» **Instruction**: List every line in this data where the string "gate" occurs.

» **Provided records**:
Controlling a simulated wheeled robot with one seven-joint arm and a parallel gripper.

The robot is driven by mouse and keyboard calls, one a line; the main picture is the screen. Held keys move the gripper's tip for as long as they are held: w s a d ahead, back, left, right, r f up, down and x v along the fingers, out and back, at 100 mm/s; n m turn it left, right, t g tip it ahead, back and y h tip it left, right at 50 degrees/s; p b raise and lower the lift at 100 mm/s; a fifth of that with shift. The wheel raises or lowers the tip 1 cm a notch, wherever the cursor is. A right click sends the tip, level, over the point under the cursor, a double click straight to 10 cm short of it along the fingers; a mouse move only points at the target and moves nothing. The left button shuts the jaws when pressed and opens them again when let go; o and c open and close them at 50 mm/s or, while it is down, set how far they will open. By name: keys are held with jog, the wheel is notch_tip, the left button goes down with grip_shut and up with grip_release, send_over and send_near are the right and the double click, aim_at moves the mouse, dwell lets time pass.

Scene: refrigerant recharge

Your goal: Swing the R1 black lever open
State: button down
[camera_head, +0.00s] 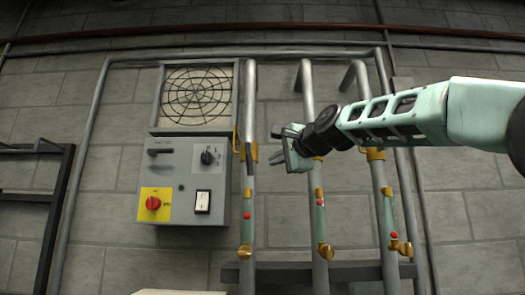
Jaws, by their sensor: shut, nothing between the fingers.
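A grey control box (188,181) on the wall carries a black lever-like handle (160,152) at upper left, lying level, and a black rotary knob (208,156) at upper right. The left pipe (249,100) has a brass valve (250,153) with a dark, narrow part beside it, perhaps a lever. No R1 label is legible, so I cannot tell which part is the R1 lever. My gripper (274,147) is shut and empty, pointing left, just right of the left pipe's valve in the picture. It overlaps the middle pipe and hides that pipe's upper valve; contact is not clear.
The box also has a red knob on a yellow plate (153,204) and a white switch (202,201), with a fan grille (196,96) above. The middle pipe (319,220) and right pipe (384,200) have lower brass valves. A dark rack (58,205) stands at left.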

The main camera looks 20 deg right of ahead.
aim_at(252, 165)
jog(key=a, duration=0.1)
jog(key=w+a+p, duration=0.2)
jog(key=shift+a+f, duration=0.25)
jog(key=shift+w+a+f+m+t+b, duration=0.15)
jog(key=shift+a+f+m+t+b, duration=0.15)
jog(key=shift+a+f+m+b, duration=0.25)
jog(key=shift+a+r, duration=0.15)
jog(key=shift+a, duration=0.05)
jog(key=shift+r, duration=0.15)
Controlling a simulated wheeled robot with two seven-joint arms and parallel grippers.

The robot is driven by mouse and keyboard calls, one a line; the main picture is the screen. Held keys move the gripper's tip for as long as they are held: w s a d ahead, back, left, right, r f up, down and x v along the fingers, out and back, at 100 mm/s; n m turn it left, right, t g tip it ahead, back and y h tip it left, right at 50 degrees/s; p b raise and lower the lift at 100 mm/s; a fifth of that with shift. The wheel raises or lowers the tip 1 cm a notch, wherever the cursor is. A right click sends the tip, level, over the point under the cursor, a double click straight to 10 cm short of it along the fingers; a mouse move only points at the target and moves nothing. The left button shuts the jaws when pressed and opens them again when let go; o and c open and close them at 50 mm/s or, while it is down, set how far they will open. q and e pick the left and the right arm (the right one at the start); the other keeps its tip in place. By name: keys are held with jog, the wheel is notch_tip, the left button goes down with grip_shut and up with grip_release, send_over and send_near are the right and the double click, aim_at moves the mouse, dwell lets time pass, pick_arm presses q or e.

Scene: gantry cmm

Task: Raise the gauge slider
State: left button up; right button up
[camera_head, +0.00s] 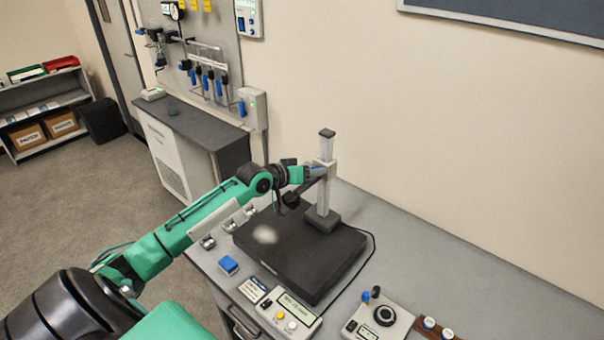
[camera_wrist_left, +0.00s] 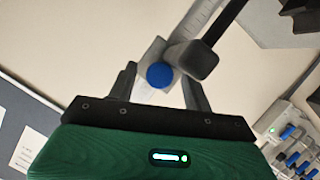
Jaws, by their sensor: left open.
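The height gauge stand has a pale upright column (camera_head: 325,188) on a dark foot, on a black surface plate (camera_head: 290,262). The gauge slider (camera_head: 325,167) sits on the upper part of the column. In the left wrist view the slider shows as a grey block (camera_wrist_left: 153,52) with a round blue knob (camera_wrist_left: 160,75) on its face. My left gripper (camera_head: 311,173) is at the slider, its fingers open on either side of the block and knob. I cannot tell whether the fingers touch it. My right gripper is not in view.
A dark arm (camera_wrist_left: 217,40) sticks out beside the slider, close to my gripper. Control boxes (camera_head: 290,315) and a joystick panel (camera_head: 378,318) stand along the bench front.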

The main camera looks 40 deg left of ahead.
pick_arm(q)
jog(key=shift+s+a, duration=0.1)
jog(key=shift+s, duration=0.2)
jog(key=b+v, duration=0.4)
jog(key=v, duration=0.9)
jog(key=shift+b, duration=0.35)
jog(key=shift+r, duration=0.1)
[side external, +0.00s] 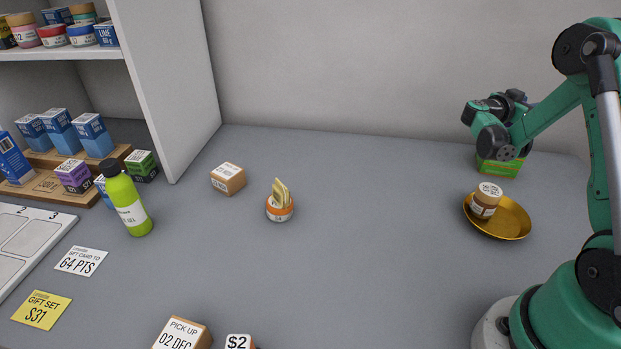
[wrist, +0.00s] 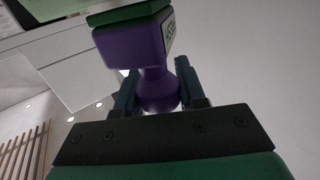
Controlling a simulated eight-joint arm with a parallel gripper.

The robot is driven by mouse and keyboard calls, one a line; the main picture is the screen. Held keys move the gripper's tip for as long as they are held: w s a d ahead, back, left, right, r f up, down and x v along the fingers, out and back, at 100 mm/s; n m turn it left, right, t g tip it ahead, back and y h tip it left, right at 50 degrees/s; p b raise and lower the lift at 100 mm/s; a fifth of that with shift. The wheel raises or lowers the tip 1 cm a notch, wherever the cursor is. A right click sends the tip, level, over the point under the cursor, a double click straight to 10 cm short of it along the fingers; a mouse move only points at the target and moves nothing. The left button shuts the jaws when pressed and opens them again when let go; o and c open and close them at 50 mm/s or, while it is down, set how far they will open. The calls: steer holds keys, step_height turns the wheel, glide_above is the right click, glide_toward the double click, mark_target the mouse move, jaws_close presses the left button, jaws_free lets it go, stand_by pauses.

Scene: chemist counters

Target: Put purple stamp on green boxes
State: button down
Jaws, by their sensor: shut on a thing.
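The purple stamp (wrist: 128,42) is in my gripper (wrist: 156,88), whose two fingers close around its narrow handle. The stamp's wide head has a green face and a pale label on one side. In the side external view the stamp and fingertips are hidden behind my wrist at the upper right. A dark green box (side external: 141,166) with a white label stands at the left by the shelf, well away from my gripper. A bright green block with an orange part (side external: 500,167) sits on the counter just below my wrist; I cannot tell what it is.
A gold dish (side external: 512,222) holding a brown jar (side external: 486,200) stands right. A cardboard box (side external: 228,179) and orange jar with notes (side external: 280,206) stand mid-counter. A lime bottle (side external: 126,200), purple box (side external: 73,176) and several blue boxes crowd the left. The centre right is clear.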

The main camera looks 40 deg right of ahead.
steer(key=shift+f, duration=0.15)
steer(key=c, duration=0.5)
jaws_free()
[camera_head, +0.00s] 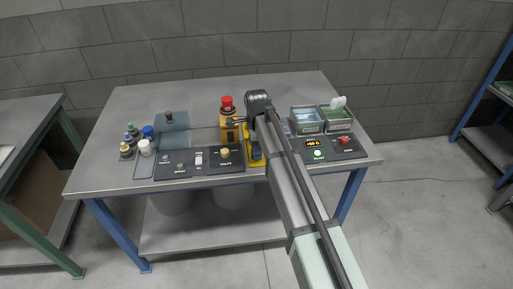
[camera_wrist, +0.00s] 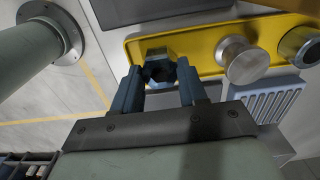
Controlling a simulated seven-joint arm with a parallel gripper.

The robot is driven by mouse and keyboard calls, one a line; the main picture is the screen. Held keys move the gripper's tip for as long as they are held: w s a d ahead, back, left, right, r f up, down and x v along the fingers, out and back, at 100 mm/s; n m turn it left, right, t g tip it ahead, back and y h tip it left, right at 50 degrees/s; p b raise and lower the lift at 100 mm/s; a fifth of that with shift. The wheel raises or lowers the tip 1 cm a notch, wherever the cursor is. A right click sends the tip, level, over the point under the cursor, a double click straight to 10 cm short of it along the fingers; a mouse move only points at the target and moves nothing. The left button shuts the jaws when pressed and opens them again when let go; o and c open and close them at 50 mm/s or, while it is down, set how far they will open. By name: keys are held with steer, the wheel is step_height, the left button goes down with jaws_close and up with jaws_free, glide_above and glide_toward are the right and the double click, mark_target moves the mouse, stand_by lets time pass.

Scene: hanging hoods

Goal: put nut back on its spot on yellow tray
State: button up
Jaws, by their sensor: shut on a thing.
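The nut (camera_wrist: 158,66), a dark blue-grey hexagonal piece with a dark hole, sits between the fingertips of my gripper (camera_wrist: 160,84) in the wrist view. My gripper is shut on it. The nut overlaps the left end of the yellow tray (camera_wrist: 205,47); I cannot tell whether it touches the tray. In the head view the yellow tray (camera_head: 254,158) shows as a narrow strip beside my arm, which hides much of it. The nut cannot be made out there.
On the tray stand a silver round-headed piece (camera_wrist: 243,60) and a metal ring-like piece (camera_wrist: 300,46), right of the nut. A yellow box with a red button (camera_head: 227,103) stands close left. Bins (camera_head: 306,120) stand right.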

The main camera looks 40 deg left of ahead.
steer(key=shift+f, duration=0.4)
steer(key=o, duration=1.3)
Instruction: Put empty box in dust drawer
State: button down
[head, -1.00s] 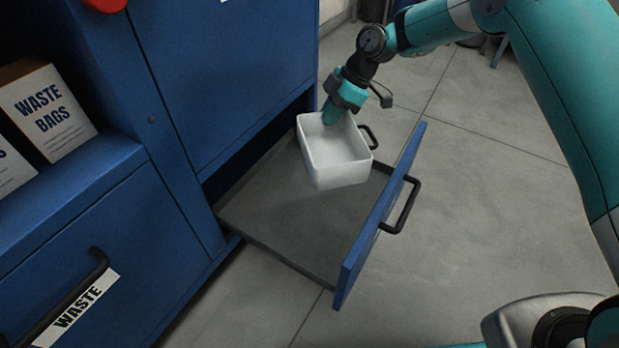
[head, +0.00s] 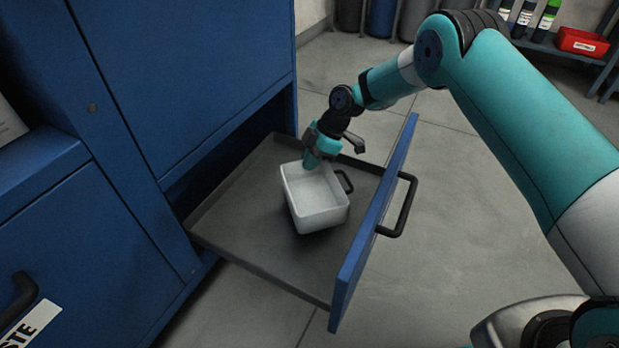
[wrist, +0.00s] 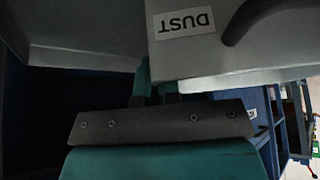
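The empty white box (head: 316,206) is over the open drawer (head: 245,240), within its walls in the head view. I cannot tell whether its base touches the drawer floor. My gripper (head: 312,160) is at the box's far wall and appears shut on it; the fingertips are partly hidden. In the wrist view, the box (wrist: 225,50) shows a DUST label (wrist: 184,23) upside down and a dark handle (wrist: 250,18). My gripper's fingers (wrist: 158,92) meet the box edge there.
The drawer's blue front (head: 375,225) with a black handle (head: 404,208) stands to the right of the box. The blue cabinet (head: 190,70) rises at the left. Shelves with bottles and a red bin (head: 583,42) stand far right.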

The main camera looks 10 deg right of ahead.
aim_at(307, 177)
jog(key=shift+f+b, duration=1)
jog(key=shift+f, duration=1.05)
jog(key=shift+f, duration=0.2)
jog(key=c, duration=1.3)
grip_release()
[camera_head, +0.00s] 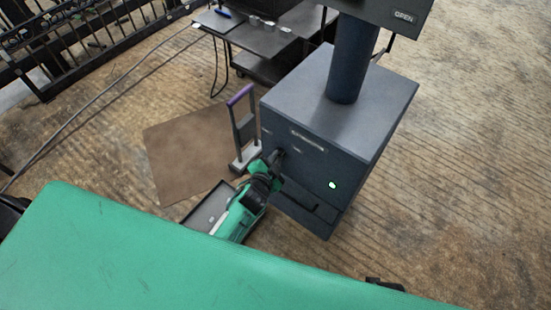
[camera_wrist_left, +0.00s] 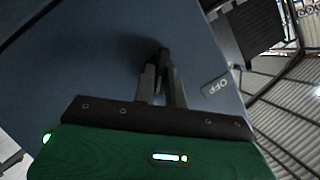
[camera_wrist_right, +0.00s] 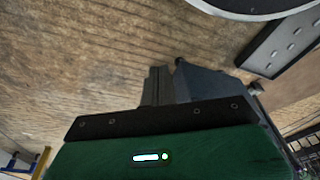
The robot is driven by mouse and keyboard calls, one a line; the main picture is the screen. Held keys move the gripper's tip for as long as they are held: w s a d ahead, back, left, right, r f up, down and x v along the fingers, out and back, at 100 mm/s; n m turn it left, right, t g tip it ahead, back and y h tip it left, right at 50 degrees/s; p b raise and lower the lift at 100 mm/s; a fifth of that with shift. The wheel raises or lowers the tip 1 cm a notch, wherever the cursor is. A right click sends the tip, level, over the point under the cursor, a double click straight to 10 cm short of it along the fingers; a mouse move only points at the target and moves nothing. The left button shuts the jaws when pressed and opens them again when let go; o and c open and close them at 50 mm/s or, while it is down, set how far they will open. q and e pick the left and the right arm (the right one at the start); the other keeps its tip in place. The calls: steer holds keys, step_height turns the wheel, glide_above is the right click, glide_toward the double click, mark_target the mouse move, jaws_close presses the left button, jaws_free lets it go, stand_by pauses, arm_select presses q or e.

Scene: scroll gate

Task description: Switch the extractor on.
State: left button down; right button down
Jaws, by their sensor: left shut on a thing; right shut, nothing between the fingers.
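The extractor (camera_head: 300,165) is a dark blue box with a thick column on top and a lit green lamp (camera_head: 332,185) on its front. My left gripper (camera_head: 277,160) is at the upper left of that front face. In the left wrist view its fingers (camera_wrist_left: 163,75) are shut on a small dark switch handle (camera_wrist_left: 163,53). An OFF label (camera_wrist_left: 216,86) is on the panel to the right of the fingers. The fingers hide most of the handle. My right gripper (camera_wrist_right: 166,85) shows in the right wrist view, shut and empty above the wooden floor.
A sign reading OPEN (camera_head: 403,16) is on the dark part above the column. A purple-handled tool (camera_head: 240,95) stands on the left by a brown mat (camera_head: 185,150). A dark shallow tray (camera_head: 207,208) lies near my left arm. The floor to the right is clear.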

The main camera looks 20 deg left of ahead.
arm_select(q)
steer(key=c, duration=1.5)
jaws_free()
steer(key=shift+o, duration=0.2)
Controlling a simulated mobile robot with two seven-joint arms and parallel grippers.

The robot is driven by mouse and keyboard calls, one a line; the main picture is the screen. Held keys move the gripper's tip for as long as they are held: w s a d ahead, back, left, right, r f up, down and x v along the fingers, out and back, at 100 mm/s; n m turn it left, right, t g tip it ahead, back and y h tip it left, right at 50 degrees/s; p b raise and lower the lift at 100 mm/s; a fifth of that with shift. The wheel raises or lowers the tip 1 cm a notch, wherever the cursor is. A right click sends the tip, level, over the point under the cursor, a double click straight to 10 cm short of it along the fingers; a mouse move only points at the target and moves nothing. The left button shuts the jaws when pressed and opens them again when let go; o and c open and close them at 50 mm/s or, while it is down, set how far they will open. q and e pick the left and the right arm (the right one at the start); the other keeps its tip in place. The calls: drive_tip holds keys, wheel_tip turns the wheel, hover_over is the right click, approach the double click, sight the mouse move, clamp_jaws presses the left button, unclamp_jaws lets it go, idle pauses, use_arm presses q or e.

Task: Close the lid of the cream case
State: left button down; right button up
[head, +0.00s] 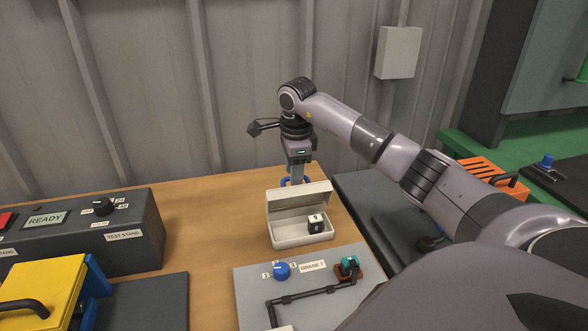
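The cream case (302,241) stands on the wooden bench with its lid (298,197) raised at the back. A small dark block with a white marked face (316,223) sits inside, towards the right. My right gripper (297,175) points down just behind the raised lid. Its fingertips are partly hidden by the lid, so I cannot tell whether they are open or shut, or whether they touch the lid. My left gripper is not in view.
A blue ring-like thing (286,181) shows behind the lid. A grey panel (250,290) with a blue knob (282,270) and black pipe lies in front of the case. A dark test stand (135,250) is at left. Bare bench (210,240) lies between.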

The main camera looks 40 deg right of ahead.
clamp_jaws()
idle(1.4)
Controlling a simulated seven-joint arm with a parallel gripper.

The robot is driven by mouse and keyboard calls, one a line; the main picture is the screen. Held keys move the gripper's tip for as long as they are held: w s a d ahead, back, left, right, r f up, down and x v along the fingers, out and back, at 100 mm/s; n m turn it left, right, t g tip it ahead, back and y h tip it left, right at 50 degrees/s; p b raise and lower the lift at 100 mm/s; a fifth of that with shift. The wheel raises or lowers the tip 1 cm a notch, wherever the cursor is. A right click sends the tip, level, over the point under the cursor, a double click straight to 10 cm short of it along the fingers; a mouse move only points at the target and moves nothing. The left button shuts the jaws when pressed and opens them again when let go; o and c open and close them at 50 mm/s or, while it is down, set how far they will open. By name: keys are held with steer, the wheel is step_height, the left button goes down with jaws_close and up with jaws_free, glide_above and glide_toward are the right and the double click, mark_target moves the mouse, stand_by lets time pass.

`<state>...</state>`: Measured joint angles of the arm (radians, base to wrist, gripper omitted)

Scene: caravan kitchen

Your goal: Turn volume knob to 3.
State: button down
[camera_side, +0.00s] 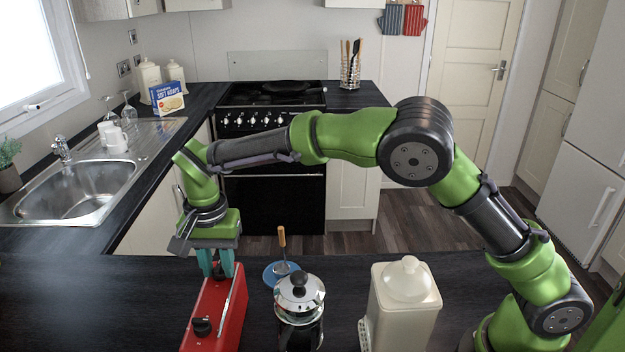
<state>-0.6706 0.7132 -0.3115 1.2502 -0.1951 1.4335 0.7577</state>
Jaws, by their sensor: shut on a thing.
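A red radio-like box (208,307) stands on the dark near worktop, left of centre. A black knob (202,326) sits on its top toward the near end. My gripper (219,272) points down at the far end of the box. Its teal fingers are shut on a dark knob there, which they mostly hide. A silver bar (233,293) runs along the box's right side. I cannot read any number or mark by either knob, nor tell from labels which is for volume.
Right of the box stand a glass-and-steel coffee press (299,298) and a cream canister (403,300). Behind the press a blue dish (272,276) holds a wooden-handled utensil (282,240). The worktop left of the box is clear. A sink (80,188) and oven (270,190) are farther back.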

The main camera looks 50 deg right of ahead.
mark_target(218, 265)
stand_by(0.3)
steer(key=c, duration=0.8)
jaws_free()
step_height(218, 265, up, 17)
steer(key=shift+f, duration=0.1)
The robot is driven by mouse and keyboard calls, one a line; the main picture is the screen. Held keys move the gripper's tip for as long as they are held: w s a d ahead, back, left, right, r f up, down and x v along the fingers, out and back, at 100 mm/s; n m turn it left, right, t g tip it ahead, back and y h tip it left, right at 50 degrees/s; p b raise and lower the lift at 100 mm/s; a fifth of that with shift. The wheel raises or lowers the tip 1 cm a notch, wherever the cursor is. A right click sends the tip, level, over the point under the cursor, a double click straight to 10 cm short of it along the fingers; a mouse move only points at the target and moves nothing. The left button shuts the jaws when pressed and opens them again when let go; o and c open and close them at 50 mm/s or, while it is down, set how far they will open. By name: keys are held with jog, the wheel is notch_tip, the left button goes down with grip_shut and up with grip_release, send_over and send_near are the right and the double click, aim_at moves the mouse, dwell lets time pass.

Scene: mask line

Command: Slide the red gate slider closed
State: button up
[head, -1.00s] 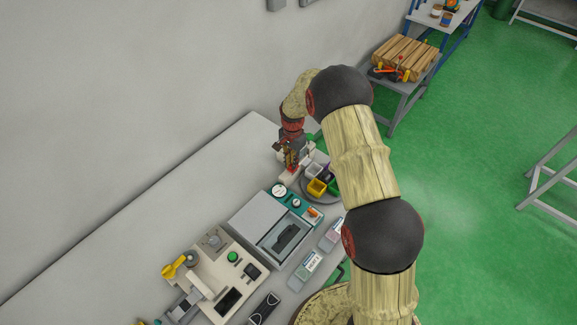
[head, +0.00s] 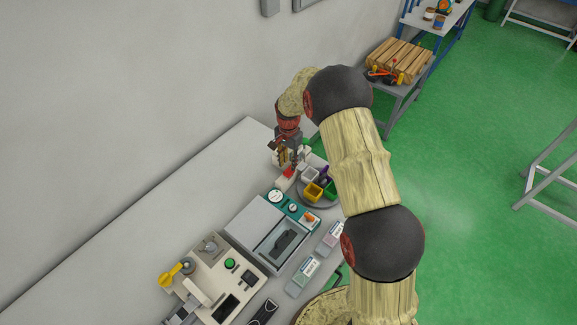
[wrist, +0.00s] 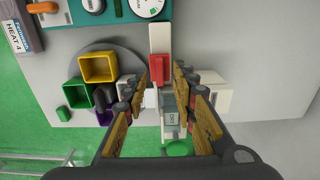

» **Solution to the exercise**:
Scene: scroll gate
Command: Slide the red gate slider closed

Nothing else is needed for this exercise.